The only remaining value proposition for brands that I see in BIMI is "to allow brands to control the display of their logos in email they send." Funny this value proposition is listed for mailbox providers at https://bimigroup.org/mailbox-providers/ when it is actually a better argument to persuade senders than any of https://bimigroup.org/faqs-for-senders-esps/

As a brand, I already have full control over the emails I send. My concern in the context of email are the emails sent by spammers abusing my logo and BIMI does not help. If anything, the contrary is true. A determined spammer can register an optically similar trademark in a jurisdiction that my brand did not cover. AFAIK there are 17 trademark offices approved for BIMI/VMC. Then fool MUAs and their users globally.

Trademarks are complex thing. (Self-interest) lawyer's advice: the money is better spent on figuring out strategically where and how to protect the brand. Not all brands are Burger King:
* https://en.wikipedia.org/wiki/Burger_King_(Mattoon,_Illinois)
* https://en.wikipedia.org/wiki/Burger_King_(Alberta)

A famous CEO of a large Fortune 500 company once said that half of his marketing expenditures are a waste, he just does not know which. In my opinion, if he was not retired, he would know in which half to classify BIMI.


(D) THE SENDER/RECIPIENT FAULT-LINE

"control the display of their logos in email they send" put sender on a collision course with recipients: of course some brands would like to burn in their logos on recipient's displays. That's spammy. There is a difference between the display of names, logos, and avatars from the user's own curated addressbook vs. imposing the sender's control.

If a recipient decides that the 💲 logo is to be displayed instead of the bank's logo; and the ❤️ logo is to be displayed instead of the significant other's avatar: recipient's MUA, recipient's rules. No BIMI shBIMI override / grab of expensive display real-estate. May not be applicable to the significant other for diplomatic reasons, though ;-)


(E) COST

Interestingly, the cost of BIMI are not much different for a Fortune 500 company than for small business like mine. So I made the exercise of following https://bimigroup.org/implementation-guide/ and calculate before coming to a conclusion.

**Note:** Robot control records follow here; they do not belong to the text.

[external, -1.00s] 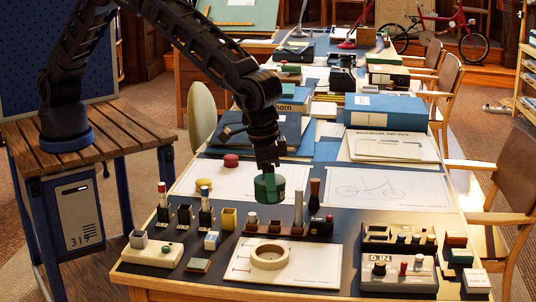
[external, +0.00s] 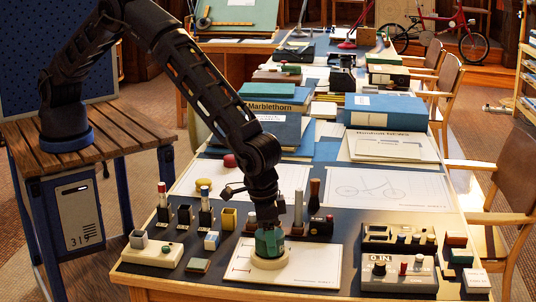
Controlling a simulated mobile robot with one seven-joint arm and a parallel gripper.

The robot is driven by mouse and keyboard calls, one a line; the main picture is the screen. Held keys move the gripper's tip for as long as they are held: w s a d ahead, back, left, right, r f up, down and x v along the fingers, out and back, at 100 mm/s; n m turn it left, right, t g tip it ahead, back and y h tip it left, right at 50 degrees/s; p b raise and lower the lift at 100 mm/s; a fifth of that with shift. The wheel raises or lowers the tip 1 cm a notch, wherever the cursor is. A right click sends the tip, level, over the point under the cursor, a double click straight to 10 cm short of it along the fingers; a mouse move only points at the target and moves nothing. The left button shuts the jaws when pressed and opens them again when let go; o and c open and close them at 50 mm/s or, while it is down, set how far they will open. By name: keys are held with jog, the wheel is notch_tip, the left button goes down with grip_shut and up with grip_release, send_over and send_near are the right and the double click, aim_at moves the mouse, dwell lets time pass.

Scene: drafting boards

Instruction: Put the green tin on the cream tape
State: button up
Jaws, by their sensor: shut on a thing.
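The green tin (external: 269,243) is in my gripper (external: 268,232), upright, low over the cream tape (external: 270,262). The tape is a flat ring lying on a white drawing sheet (external: 315,262) near the table's front. The tin is centred over the ring and its lower edge meets the ring in the picture; I cannot tell whether it rests on it or hangs just above. My gripper is shut on the tin from above. The fingertips are small and partly hidden against the tin.
A wooden holder with upright tools (external: 299,212) stands just behind the tape. A yellow cup (external: 228,219) and small stands are to the left. Grey control boxes (external: 398,273) sit at the right.

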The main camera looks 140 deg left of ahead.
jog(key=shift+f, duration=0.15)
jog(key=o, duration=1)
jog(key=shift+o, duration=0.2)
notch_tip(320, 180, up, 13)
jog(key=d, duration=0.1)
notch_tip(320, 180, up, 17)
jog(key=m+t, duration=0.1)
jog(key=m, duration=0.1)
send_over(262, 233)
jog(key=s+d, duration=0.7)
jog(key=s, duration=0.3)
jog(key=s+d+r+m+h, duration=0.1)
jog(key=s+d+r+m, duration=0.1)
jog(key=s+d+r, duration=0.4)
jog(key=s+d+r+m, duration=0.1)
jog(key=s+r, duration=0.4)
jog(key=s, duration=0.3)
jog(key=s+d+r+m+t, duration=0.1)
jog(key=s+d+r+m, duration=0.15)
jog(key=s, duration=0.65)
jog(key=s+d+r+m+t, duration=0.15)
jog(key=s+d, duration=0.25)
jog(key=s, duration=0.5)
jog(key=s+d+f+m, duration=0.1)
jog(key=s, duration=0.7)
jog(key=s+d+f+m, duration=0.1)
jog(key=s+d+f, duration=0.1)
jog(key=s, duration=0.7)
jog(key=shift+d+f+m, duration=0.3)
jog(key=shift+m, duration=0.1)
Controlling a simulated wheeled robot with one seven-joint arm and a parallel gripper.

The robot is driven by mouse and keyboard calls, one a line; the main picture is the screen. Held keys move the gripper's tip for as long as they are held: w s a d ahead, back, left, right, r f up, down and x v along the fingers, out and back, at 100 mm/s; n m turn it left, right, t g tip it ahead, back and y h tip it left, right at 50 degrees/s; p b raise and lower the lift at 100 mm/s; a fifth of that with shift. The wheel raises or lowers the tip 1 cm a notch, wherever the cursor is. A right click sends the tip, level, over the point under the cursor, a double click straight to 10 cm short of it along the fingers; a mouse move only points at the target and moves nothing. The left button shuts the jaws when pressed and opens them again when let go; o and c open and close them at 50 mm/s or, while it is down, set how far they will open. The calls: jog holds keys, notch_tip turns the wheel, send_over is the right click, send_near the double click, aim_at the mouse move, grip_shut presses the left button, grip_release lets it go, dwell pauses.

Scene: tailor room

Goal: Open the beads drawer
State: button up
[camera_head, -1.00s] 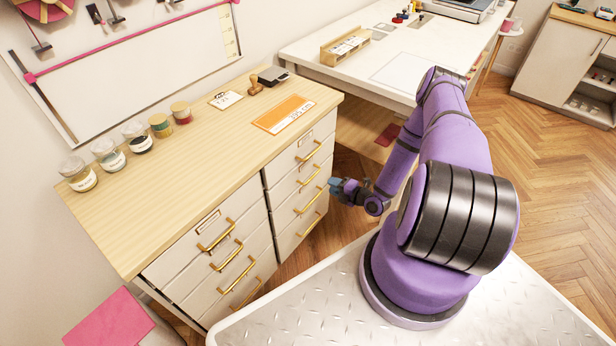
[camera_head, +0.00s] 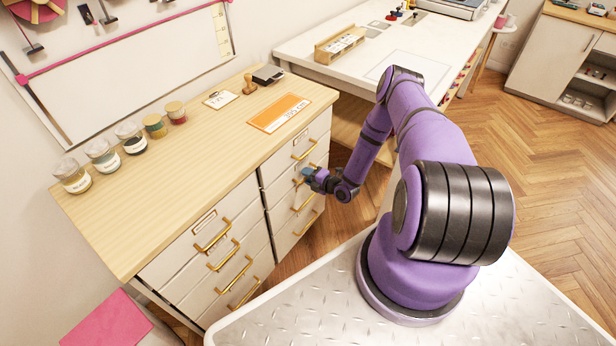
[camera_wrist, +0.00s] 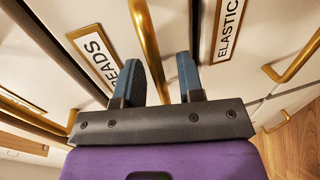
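The beads drawer (camera_head: 290,191) appears to be the second from the top in the right column of the wooden-topped cabinet, and it looks closed. In the wrist view its BEADS label (camera_wrist: 97,51) lies left of its gold bar handle (camera_wrist: 147,40). My gripper (camera_wrist: 160,62) is open, with one blue-grey finger on each side of that handle. I cannot tell whether a finger touches it. In the head view my gripper (camera_head: 302,176) is at the drawer front and covers much of the handle.
The drawer with the ELASTIC label (camera_wrist: 229,27) sits beside the beads drawer, with its own gold handle (camera_wrist: 293,60). The cabinet top (camera_head: 185,182) holds jars, a stamp and an orange card. A white table (camera_head: 345,75) stands behind. Wooden floor (camera_head: 545,170) is open at right.

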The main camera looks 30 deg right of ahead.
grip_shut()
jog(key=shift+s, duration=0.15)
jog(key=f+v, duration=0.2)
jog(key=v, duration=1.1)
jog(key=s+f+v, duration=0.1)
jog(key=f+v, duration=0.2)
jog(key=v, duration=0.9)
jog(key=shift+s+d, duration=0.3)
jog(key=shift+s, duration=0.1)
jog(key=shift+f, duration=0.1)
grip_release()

(1) SPF/DKIM/DMARC - This is something that any serious sender should implement to best practice levels. I am guilty of neglecting (no DMARC, no rotation of DKIM keys). The implementation is planned, independently of BIMI. marginal cost to add BIMI: zero.

(2) SVG logo design and hosting. Lucky me, my logo is already SVG, well managed, and of square size. I can re-use what has been used already for business cards, letterheads, etc. and the marginal cost of hosting for BIMI purposes is again zero.

(3) VMC. Although the BIMI implementation guide says it is optional, Apple Mail and Gmail require VMC. Given how ubiquitous those two (default MUAs on almost all mobile devices in operation today and sold in the near future), BIMI without VMC is nearly worthless. While my brand does not require registration to be protected in my jurisdiction, the cost to register/renew a Trademark are small and reasonable. Not so the cost of the VMC, even though the bulk of the work is made at the trademark office. US$1500/year... that kills it. The money is better spent on other advertising activities.

(4) DNS record publication: zero.


(F) CONCLUSION

Cyberspace is not a separate jurisdiction. Never was, never will be. Name/brand/trade mark protection are jurisdiction-based and the tools to protect them are mainly of legal/local nature, not technical/global. But when one sells hammers, they naturally want all potential customers to believe that the screw in their hands are, in fact, nails. That's to me BIMI in a nutshell. No BIMI for me this year.